_WHAT THIS TASK INVOLVES_
Output every entry exactly as given.

Recorded robot episodes

┄┄┄┄┄┄

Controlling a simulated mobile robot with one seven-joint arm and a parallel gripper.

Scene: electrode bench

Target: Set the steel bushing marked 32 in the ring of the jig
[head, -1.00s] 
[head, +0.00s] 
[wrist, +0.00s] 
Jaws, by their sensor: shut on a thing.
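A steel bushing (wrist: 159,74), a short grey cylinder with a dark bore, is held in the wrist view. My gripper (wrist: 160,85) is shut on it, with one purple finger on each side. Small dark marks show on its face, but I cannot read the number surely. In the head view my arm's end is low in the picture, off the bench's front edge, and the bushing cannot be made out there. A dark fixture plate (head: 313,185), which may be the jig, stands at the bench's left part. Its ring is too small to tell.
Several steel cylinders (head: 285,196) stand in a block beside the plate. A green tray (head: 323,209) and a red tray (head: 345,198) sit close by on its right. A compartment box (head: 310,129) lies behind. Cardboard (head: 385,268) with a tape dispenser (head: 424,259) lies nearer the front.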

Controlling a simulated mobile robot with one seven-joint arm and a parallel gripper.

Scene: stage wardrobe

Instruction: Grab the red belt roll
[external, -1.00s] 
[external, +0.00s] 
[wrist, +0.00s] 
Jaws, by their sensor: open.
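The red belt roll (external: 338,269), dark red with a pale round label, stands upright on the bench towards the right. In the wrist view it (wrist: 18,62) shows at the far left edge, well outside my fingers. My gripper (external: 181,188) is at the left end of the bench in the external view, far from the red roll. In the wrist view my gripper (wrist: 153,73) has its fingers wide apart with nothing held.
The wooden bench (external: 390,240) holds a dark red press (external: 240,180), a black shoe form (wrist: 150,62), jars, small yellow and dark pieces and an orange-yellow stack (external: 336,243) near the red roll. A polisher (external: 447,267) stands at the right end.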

┄┄┄┄┄┄

_TASK RESPONSE_
Controlling a simulated mobile robot with one seven-joint arm and a parallel gripper.

Scene: electrode bench

Target: Set the steel bushing marked 32 in the ring of the jig
[head, -1.00s] 
[head, +0.00s] 
[wrist, +0.00s] 
Jaws, by their sensor: shut on a thing.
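A steel bushing (wrist: 159,74), a short grey cylinder with a dark bore, is held in the wrist view. My gripper (wrist: 160,85) is shut on it, with one purple finger on each side. Small dark marks show on its face, but I cannot read the number surely. In the head view my arm's end is low in the picture, off the bench's front edge, and the bushing cannot be made out there. A dark fixture plate (head: 313,185), which may be the jig, stands at the bench's left part. Its ring is too small to tell.
Several steel cylinders (head: 285,196) stand in a block beside the plate. A green tray (head: 323,209) and a red tray (head: 345,198) sit close by on its right. A compartment box (head: 310,129) lies behind. Cardboard (head: 385,268) with a tape dispenser (head: 424,259) lies nearer the front.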

Controlling a simulated mobile robot with one seven-joint arm and a parallel gripper.

Scene: stage wardrobe

Instruction: Grab the red belt roll
[external, -1.00s] 
[external, +0.00s] 
[wrist, +0.00s] 
Jaws, by their sensor: open.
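The red belt roll (external: 338,269), dark red with a pale round label, stands upright on the bench towards the right. In the wrist view it (wrist: 18,62) shows at the far left edge, well outside my fingers. My gripper (external: 181,188) is at the left end of the bench in the external view, far from the red roll. In the wrist view my gripper (wrist: 153,73) has its fingers wide apart with nothing held.
The wooden bench (external: 390,240) holds a dark red press (external: 240,180), a black shoe form (wrist: 150,62), jars, small yellow and dark pieces and an orange-yellow stack (external: 336,243) near the red roll. A polisher (external: 447,267) stands at the right end.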

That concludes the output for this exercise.